Increased Interannual Variability of March Snowfall in Northeast China after the Late 1990s and Its Relationship with the East Siberian–Chukchi Sea Ice

Northeast China is a region characterized by frequent and concentrated snowfalls, with one of the peaks occurring in March. Given profound impacts of snowfall on natural systems and social economies, understanding the snowfall variability in this region is of great value. This study documents a notable increase in the intensity of interannual variability (IIV) in March snowfall over Northeast China after the late 1990s, with the IIV during 1997–2021 doubling that of the period 1972–1996. This increase in the snowfall IIV is associated with the enhancement of a barotropic anomalous cyclones over the mid–high latitude Asian continent.

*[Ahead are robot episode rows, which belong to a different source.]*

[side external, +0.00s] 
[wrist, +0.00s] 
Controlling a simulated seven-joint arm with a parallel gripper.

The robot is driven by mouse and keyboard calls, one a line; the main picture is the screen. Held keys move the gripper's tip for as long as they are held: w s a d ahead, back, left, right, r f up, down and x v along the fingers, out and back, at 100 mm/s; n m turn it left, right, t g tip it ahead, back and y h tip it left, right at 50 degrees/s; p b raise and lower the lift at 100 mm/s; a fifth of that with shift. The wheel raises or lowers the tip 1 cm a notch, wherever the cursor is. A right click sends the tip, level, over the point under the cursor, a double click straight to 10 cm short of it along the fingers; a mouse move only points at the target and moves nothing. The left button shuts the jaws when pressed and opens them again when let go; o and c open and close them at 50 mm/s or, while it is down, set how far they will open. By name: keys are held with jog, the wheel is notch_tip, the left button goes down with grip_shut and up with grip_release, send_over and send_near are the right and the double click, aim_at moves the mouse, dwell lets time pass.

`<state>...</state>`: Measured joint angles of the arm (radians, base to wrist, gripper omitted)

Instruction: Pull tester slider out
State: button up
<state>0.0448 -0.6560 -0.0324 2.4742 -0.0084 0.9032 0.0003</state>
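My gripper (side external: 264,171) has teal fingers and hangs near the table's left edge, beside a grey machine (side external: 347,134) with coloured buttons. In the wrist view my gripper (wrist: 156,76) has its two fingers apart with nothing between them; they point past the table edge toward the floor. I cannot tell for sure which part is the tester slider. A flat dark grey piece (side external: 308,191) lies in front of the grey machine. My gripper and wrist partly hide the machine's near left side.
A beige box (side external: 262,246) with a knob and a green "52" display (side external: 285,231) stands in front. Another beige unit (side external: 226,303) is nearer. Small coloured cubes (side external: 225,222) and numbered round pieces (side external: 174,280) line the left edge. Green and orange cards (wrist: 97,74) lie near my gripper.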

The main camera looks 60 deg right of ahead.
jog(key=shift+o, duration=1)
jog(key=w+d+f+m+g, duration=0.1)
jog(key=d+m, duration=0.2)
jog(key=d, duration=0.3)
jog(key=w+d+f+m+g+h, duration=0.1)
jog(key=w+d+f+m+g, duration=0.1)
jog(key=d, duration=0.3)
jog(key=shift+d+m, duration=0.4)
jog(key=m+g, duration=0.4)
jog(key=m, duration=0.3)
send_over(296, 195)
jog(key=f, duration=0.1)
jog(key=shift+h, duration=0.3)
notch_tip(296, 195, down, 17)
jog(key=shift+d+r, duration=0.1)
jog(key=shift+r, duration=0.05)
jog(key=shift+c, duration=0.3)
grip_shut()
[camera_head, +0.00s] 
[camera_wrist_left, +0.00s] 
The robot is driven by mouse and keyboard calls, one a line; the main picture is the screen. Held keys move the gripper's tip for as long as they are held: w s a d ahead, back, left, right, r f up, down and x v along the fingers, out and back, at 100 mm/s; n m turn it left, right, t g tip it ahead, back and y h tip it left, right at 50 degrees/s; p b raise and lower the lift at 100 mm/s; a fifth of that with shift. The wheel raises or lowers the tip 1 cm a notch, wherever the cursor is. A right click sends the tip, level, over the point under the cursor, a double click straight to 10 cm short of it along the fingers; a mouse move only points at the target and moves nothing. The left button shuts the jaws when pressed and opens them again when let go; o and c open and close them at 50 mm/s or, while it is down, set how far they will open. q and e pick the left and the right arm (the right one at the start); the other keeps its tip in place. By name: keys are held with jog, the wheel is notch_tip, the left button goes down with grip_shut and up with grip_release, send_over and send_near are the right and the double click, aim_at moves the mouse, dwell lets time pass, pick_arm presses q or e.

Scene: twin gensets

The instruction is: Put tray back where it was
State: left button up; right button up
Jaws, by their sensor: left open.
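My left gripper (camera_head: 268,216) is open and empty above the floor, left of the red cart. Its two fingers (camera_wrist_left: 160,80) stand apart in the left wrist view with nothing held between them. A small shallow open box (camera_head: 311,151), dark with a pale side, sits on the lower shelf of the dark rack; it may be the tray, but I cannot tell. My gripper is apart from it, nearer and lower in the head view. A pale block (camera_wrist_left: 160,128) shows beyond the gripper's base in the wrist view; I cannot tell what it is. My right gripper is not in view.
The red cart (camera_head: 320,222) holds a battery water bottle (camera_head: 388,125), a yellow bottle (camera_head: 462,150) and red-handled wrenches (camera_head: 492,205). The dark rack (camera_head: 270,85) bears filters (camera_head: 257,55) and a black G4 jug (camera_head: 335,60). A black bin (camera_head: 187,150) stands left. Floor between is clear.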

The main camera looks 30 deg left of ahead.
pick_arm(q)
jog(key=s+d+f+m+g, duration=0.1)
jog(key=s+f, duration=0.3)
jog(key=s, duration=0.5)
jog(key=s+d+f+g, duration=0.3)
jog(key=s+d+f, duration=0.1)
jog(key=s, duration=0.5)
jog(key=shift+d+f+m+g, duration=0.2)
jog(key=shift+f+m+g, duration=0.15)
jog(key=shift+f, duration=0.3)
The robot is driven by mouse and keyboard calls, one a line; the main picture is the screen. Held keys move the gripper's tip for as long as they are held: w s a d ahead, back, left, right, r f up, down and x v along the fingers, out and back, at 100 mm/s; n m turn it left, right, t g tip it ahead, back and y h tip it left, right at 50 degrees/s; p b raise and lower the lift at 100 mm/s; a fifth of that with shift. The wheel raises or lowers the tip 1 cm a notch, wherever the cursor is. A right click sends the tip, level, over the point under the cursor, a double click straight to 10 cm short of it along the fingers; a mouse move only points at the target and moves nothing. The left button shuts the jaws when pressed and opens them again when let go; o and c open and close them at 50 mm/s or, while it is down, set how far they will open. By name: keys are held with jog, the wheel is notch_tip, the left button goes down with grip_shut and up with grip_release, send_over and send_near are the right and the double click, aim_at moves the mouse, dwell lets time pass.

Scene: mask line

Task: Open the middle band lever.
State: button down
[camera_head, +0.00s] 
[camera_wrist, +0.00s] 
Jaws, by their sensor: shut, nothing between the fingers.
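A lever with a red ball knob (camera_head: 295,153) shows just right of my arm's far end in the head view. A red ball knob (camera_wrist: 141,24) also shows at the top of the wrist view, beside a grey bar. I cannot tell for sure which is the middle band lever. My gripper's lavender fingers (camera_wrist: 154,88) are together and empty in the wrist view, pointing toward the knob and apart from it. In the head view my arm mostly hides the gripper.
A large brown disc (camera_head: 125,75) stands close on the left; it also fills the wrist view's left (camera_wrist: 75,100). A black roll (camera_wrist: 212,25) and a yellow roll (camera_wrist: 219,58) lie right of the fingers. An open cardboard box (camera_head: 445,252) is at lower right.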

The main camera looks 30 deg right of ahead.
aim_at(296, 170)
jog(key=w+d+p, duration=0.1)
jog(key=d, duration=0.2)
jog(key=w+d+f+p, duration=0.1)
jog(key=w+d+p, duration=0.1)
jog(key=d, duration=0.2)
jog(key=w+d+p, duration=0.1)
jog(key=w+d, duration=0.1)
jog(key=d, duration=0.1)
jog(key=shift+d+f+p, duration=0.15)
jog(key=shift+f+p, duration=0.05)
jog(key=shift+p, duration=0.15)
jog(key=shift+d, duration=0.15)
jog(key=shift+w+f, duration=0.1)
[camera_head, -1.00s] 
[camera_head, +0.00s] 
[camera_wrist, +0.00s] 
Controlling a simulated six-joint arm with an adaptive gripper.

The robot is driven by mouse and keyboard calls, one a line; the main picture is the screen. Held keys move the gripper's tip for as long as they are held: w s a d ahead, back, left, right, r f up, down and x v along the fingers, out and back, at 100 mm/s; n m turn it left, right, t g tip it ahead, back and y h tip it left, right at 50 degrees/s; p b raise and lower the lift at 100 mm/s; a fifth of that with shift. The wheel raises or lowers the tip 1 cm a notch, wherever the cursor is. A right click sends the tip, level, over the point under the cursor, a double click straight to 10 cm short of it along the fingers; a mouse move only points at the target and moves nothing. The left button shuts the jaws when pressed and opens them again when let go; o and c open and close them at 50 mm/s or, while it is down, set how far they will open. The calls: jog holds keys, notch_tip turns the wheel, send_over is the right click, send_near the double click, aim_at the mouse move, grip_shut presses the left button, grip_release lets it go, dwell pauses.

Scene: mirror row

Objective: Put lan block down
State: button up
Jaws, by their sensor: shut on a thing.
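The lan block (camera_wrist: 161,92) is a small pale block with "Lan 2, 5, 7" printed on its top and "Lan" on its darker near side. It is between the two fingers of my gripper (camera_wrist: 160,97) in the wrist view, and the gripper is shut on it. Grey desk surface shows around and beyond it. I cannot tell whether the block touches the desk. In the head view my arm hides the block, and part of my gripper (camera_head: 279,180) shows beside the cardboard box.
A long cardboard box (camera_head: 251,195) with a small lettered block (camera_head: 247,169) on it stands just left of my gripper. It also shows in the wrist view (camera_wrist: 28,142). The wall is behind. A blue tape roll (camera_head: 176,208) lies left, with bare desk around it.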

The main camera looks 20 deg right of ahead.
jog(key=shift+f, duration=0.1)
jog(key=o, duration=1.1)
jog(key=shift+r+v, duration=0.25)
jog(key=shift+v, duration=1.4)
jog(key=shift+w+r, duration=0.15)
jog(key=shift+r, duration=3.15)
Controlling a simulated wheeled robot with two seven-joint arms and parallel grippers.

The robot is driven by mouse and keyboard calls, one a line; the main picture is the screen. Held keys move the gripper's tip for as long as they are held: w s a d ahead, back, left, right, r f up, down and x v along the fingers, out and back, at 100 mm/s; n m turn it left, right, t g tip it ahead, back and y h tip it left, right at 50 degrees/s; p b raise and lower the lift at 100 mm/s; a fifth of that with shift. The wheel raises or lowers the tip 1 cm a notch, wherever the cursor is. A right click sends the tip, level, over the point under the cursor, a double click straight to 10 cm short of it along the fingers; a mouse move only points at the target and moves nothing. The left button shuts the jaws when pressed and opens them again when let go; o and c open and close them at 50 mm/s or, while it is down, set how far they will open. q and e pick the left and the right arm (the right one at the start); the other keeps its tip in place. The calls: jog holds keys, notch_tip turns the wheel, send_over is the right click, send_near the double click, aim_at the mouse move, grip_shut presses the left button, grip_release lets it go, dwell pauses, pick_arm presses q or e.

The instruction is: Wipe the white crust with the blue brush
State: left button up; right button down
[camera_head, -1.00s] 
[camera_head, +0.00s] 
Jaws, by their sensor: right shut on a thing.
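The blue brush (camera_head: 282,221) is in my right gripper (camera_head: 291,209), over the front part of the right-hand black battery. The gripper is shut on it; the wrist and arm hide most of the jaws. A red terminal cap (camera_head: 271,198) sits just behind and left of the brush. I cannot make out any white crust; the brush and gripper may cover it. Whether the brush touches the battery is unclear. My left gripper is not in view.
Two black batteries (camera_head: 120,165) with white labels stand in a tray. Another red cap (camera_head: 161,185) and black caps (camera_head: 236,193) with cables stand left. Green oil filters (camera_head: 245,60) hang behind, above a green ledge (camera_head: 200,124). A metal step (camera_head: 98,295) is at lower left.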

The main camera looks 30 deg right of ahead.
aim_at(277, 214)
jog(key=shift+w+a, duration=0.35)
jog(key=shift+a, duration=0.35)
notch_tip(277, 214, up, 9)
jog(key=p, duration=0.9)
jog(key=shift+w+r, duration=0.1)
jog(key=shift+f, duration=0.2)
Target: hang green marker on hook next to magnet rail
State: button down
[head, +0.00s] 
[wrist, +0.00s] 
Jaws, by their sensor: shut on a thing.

Furthermore, the relationship of snowfall variability with the sea ice in the East Siberian–Chukchi Seas shifts from a weak to a significant negative correlation. During 1997–2021, associated with the sea ice reduction in the East Siberian–Chukchi Seas during March, anomalous anticyclones dominated the troposphere of the North Pacific, accompanied by barotropic cyclonic anomalies prevailing over mid–high latitude Asia. The barotropic cyclonic anomalies facilitated a southward displacement of the East Asian polar front jet and a westward shift of the East Asian trough, as well as the convergence of anomalous westerlies and southerlies in the lower troposphere of Northeast China. These conditions favor the interactions of cold airs with moist air flows, leading to an increase in snowfall over Northeast China. In contrast, during 1972–1996, the sea ice-related atmospheric circulation anomalies over the North Pacific were weaker and located northeastward. As a result, their coupling with the Asian atmospheric circulations was reduced, thereby weakening the connection of sea ice with the snowfall variability in Northeast China. Further investigation suggests that the intensification of the interaction between the East Siberian–Chukchi Sea ice and the North Pacific atmospheric circulations may be attributed to the climatological change of the North Pacific storm track.